Whatever you choose to call it: “difficult second album syndrome” or “sophomore slump”, it remains a threatening, hovering spectre for bands that have created cracking debut records. Whether caused by a lack of suitable songs or a psychological dread of writing inferior fresh material, it has debilitated many an artist. Seemingly, Six By Six –the power trio formed by Robert Berry, Saga’s Ian Crichton and Saxon drummer Nigel Glockler –were also unable to dodge that fear when constructing the follow-up to their universally lauded self-titled debut in 2022.

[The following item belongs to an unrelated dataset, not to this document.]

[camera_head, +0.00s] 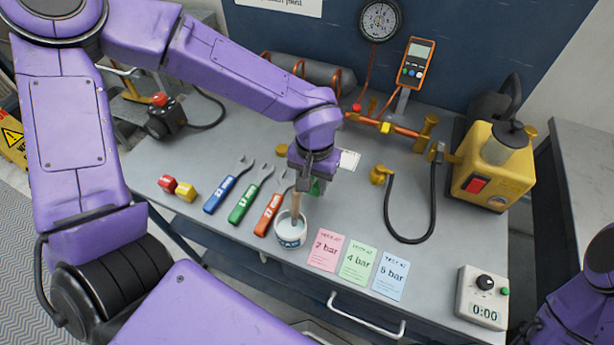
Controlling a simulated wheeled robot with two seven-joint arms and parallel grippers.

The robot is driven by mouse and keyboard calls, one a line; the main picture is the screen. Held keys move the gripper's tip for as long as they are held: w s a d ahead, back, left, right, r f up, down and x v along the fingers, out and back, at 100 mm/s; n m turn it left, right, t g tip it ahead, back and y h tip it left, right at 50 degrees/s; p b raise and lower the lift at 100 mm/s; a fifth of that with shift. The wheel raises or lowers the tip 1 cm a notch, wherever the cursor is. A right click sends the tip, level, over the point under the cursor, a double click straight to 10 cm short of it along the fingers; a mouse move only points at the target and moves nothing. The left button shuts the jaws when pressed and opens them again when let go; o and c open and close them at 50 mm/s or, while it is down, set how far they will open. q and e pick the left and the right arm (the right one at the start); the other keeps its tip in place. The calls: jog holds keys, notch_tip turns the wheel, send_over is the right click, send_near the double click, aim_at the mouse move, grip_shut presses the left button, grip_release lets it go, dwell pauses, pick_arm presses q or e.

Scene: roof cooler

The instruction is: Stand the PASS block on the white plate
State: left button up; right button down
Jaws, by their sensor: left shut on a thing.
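My left gripper (318,176) is over the middle of the bench, shut on a green block (318,187). Only part of the block shows below the jaws, and I cannot read any word on it. It appears to be the PASS block. A small white plate (350,159) lies on the bench just behind and to the right of the gripper, partly hidden by it. I cannot tell how high the block is above the bench. My right gripper is out of view; only part of that arm shows at the lower right.
A white pot (290,230) with a brush stands just in front of the left gripper.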

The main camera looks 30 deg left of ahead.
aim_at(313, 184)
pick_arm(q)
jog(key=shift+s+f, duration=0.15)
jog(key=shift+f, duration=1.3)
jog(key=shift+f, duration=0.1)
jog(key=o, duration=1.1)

“It’s something that’s hard to explain and it is a little bit like writer’s block,” considers Berry, seated in his home studio. “I felt the pressure from the first album doing so well, that first of all, we didn’t want to disappoint ourselves. In fact, I remember Ian sent me a couple of guitar ideas as we started the construction of our first song. I did some things on it, sent it back to him and he goes, ‘Oh, this isn’t as good as the first album.’ I replied, ‘Well, you haven’t worked on it yet, of course it’s not’ but he still felt that it wasn’t coming across. That song became a bit like a baseball. We threw it back and forth a little bit more and it finally became Spectre.